Türkiye: monthly losses top $150 million

The earthquakes left more than 658,000 workers unable to earn their living, and more than 150,000 workplaces unusable, initial findings suggest.

In the face of steep income and job losses, ILO warned about increasing risks to occupational safety and health, as well as child labour.

Affected workers face average income losses of more than $230 per month each, for as long as the disruption continues. Overall, the crisis is likely to have reduced take-home pay by around $150 million per month in the affected areas, ILO reported.

Lost work hours have rippled across the affected area. Estimates show that in Malatya, 58.8 per cent of work hours are estimated to have been lost, with comparable figures of 48.1 per cent in Adıyaman and 45.2 per cent in Hatay.

The affected provinces in Türkiye are home to more than four million workers, most employed in agriculture, manufacturing, trade, or other “low-value-added” services.

Syria: Soaring ‘disemployment’

In Syria, where 12 years of civil war had already taken a huge toll on the economy and labour market, ILO estimated that about 170,000 workers have lost their jobs as a result of the earthquakes. This has directly affected around 154,000 households and more than 725,000 people.

Around 35,000 micro, small and medium-sized enterprises have also been affected. This temporary “disemployment” has led to total labour income losses equivalent to at least $5.7 million a month.

The five worst-affected districts – Aleppo, Hama, Idleb, Lattakia and Tartous – were home to an estimated 42.4 per cent of the country’s total population. This includes around 7.1 million people of working age of 16 and up, 22.8 per cent of whom are women.

Post-quake assistance

Immediately after the earthquakes struck, ILO set to work covering the emergency needs of workers and their families.

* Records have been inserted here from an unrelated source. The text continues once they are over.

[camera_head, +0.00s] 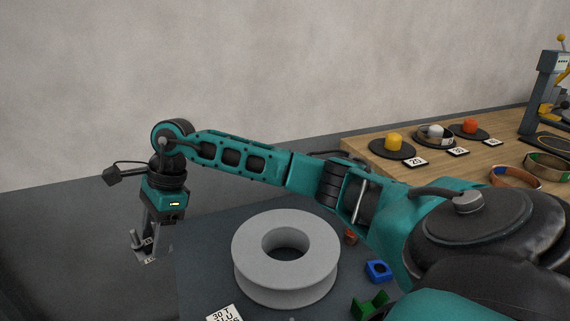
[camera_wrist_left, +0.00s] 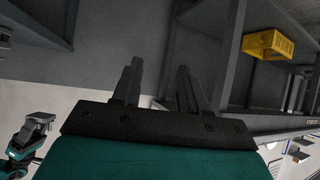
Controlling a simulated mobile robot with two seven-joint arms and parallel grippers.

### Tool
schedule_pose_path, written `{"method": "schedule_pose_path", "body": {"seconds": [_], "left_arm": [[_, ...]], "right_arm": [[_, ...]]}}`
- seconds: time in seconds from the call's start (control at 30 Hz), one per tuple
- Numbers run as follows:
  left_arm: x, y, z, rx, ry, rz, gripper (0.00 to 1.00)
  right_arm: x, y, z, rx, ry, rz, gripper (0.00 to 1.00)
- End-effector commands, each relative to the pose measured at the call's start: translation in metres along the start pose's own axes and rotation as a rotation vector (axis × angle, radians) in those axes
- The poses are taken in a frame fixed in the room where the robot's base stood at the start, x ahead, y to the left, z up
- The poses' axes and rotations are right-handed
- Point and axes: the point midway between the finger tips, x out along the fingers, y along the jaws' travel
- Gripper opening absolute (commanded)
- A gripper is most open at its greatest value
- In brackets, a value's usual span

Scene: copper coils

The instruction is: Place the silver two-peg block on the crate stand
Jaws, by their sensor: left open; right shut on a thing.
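My right gripper (camera_head: 155,236) reaches across to the left in the head view, pointing down. It is shut on the silver two-peg block (camera_head: 148,257), which hangs at the fingertips with a peg showing on its left. The block also shows small at the lower left of the left wrist view (camera_wrist_left: 41,117), beside my teal right gripper. My left gripper (camera_wrist_left: 158,82) is open and empty in its own wrist view, with bare grey surface between its fingers. It is outside the head view. I cannot clearly make out the crate stand in either view.
A grey spool (camera_head: 285,260) lies on the dark table, with a blue block (camera_head: 378,271), a green block (camera_head: 370,305) and a label card (camera_head: 225,313) near it. A wooden table (camera_head: 385,172) at the right holds coloured cylinders and copper rings. A yellow crate (camera_wrist_left: 268,46) shows among grey shelving.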

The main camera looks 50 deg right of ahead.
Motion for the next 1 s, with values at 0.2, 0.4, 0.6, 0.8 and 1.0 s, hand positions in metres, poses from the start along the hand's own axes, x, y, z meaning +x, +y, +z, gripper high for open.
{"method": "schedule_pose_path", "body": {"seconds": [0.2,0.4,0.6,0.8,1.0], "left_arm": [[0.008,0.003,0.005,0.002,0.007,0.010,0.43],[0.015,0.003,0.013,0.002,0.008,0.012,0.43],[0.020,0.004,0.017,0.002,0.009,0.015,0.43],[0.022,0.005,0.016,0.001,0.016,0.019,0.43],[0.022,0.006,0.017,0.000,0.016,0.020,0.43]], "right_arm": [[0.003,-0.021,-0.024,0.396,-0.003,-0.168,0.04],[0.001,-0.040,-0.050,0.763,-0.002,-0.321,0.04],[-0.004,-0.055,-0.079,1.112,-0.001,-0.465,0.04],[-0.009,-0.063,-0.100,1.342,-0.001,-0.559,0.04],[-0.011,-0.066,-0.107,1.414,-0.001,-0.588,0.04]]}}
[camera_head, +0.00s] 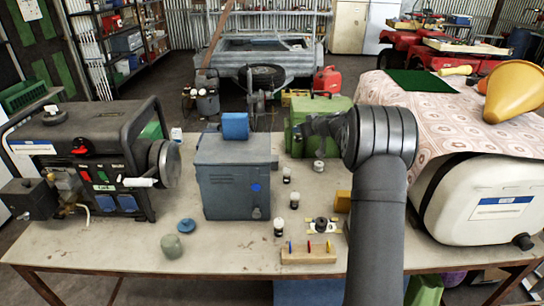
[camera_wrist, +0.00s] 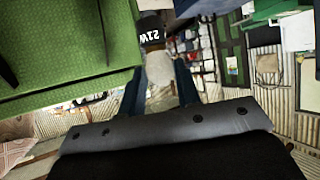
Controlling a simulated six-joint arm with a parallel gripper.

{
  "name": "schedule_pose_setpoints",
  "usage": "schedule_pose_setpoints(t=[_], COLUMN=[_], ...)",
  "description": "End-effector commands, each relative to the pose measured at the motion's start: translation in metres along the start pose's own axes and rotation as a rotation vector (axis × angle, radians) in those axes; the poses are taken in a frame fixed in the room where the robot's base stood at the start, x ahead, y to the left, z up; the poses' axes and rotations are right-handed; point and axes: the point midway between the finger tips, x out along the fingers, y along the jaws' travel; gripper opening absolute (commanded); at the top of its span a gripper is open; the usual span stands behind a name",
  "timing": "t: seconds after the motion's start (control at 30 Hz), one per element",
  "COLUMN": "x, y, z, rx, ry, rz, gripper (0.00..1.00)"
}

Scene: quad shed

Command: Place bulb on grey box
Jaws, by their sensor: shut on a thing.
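My gripper (camera_head: 312,126) is in front of the green box, to the right of the grey box and higher than the table. In the wrist view my gripper (camera_wrist: 160,88) is shut on a bulb (camera_wrist: 158,68) with a whitish glass and a black end marked 21W. The held bulb is hard to make out in the head view. The grey box (camera_head: 228,188) stands upright mid-table, with a blue block (camera_head: 235,126) on its top. Several other small bulbs, including one in front (camera_head: 278,228) and one behind (camera_head: 294,201), stand right of the box.
A generator (camera_head: 90,160) stands at the left and a white tank (camera_head: 480,195) at the right. The green box (camera_head: 315,112) is behind my gripper. A wooden peg rack (camera_head: 308,257), a blue knob (camera_head: 186,226) and a grey-green cylinder (camera_head: 172,247) lie near the front.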

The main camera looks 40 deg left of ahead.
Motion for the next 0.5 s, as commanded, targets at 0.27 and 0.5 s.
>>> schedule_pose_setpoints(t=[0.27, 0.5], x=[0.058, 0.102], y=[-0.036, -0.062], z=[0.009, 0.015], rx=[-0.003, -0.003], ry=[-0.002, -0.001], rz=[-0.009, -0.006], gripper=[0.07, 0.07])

In Türkiye: ILO is already planning and implementing labour market and enterprise recovery strategies.

  • Emergency labour-based enterprise programmes include engaging businesses to enable them to offer decent and sustainable jobs.
  • ILO helps business organizations and trade unions to function and provide critical services to their memberships.
  • Dedicated initiatives will focus on seasonal agricultural workers, child workers and refugees.
  • Support will be provided to social partners to ensure that they can continue to engage in recovery and reconstruction initiatives as key actors of national social dialogue.

In Syria: New and continuing efforts are reaching populations in quake-affected areas.

  • A series of training campaigns for engineers is improving occupational safety and health practices.
  • Ongoing employment-intensive works reach affected neighbourhoods in Aleppo.
  • Grants support ILO’s social partners to help them reach affected workers and businesses, as well as improving occupational safety and health practices.